A pro-government draft law would deprive the Hungarians in Romania of their proportional parliamentary representation.

The draft law submitted by 15 liberal and one social democratic legislator to the Chamber of Deputies in Bucharest would raise the parliamentary threshold in Romania, and thus oust the politicians of the Hungarian Democratic Union of Romania (RMDSZ) from the country's parliament, Digi24 news television reported on Thursday.

The draft of the ruling party's in-laws consists of a single article, which would raise the parliamentary threshold from the current 5 to 7 percent. According to the justification, in the last two decades, the "political fragmentation" of the parliament made it difficult to form a stable government majority, and because of this, the parliament installed seven governments in the last seven years.

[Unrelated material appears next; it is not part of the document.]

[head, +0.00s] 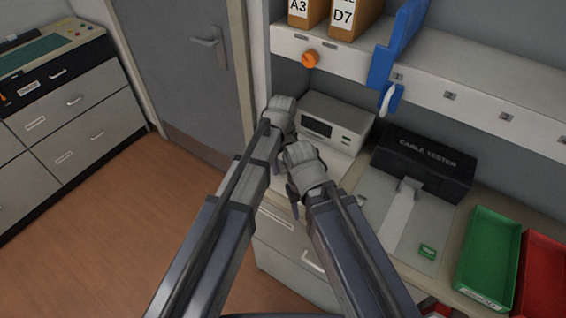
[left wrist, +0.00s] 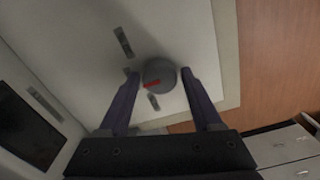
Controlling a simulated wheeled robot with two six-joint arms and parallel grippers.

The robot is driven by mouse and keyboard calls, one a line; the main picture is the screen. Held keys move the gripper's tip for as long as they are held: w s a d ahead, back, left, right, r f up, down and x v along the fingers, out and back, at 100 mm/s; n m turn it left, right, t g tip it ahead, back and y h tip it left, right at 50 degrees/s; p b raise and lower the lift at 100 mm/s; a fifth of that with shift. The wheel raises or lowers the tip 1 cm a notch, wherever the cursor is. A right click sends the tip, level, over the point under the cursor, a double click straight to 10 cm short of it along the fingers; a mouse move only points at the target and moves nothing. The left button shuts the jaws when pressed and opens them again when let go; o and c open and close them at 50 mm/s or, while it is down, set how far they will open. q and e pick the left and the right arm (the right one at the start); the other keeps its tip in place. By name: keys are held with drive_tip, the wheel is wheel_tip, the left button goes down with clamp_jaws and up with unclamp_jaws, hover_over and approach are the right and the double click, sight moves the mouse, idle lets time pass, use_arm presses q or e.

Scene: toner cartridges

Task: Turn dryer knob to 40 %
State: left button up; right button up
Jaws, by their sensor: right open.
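The grey dryer knob (left wrist: 159,75) shows in the left wrist view on a pale panel, with a red mark on its lower left side that points left. My left gripper (left wrist: 160,71) is open, with one finger on each side of the knob and narrow gaps visible. My right gripper (head: 293,196) is open and empty, nearer and lower, at the counter's front edge. Its fingers are partly hidden.
A black cable tester (head: 424,164) stands right of the dryer. A green tray (head: 490,255) and a red tray (head: 545,278) are farther right. A shelf (head: 440,82) with an orange knob (head: 310,59) and a blue holder (head: 397,45) hangs above.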

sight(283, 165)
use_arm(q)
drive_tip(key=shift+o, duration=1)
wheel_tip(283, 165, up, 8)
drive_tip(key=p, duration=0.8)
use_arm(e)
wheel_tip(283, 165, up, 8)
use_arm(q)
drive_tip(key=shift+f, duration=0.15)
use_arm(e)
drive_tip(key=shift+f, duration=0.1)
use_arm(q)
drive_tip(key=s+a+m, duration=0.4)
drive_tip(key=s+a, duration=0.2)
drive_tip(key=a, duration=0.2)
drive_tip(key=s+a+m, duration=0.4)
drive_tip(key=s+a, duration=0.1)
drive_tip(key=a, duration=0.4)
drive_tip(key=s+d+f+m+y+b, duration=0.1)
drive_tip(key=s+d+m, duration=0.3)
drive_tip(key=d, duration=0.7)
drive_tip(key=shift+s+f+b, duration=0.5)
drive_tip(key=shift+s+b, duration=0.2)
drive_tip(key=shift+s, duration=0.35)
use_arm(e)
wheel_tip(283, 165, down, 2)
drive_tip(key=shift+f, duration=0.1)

According to the initiators, Romania needs political and economic stability in the current international situation, therefore, before the 2024 election year, in addition to raising the general parliamentary threshold, they also initiate the abolition of the alternative parliamentary threshold that helps regional parties gain representation in order to eliminate "discrimination", referring to , that according to the constitution, representatives and senators represent "the entire Romanian people, not just four constituencies".

The adoption of the legislative initiative may leave the RMDSZ without parliamentary representation, as the TV channel recalled: the National Liberal Party (PNL) and the Social Democratic Party (PSD) have a comfortable majority in the Romanian legislature, and a few weeks ago they pushed the RMDSZ out of the government the two parties of the Romanian grand coalition.

Political analyst Cristian Pirvulescu assessed that even the five percent threshold is too high, and raising it further would be anti-democratic. The liberals and their political allies have already raised the parliamentary threshold once (from the previous 3 percent), and because of this the Christian Democratic National Peasant Party (PNTCD) did not enter the parliament in the 2000 parliamentary elections, but at the same time "the extreme right, the Greater Romania Party, became stronger it was artificially inflated, which caused problems that are still felt today," explained the political scientist.

In Romania, a county party-list proportional election system operates. The general parliamentary threshold is five percent, that is, those parties that obtain at least five percent of the votes at the national level participate in the distribution of county mandates.

Since 2015, regional parties have been assisted by an alternative threshold. Pursuant to this, the political formations that achieve less than five percent, which obtain at least 20 percent of the votes in four counties, participate in the proportional distribution of mandates - everywhere in the country.

Officially registered national minority organizations that do not collect enough votes to pass the parliamentary threshold are allowed by the electoral law to send one representative to the lower house of the bicameral Romanian parliament.

The RMDSZ crossed the five percent threshold in every parliamentary election since 1990, but only achieved results exceeding seven percent in the early 1990s. Most recently, in 2020, 5.74 percent of the valid votes were cast for the RMDSZ's House of Representatives candidate lists, and 5.89 percent of the votes for the Senate candidate lists.

According to the preliminary data published in December in the 2021 census, slightly more than 1 million residents identified themselves as Hungarian in Romania, which accounts for 5.26 percent of the enumerated population and 6.05 percent among those who answered the nationality question.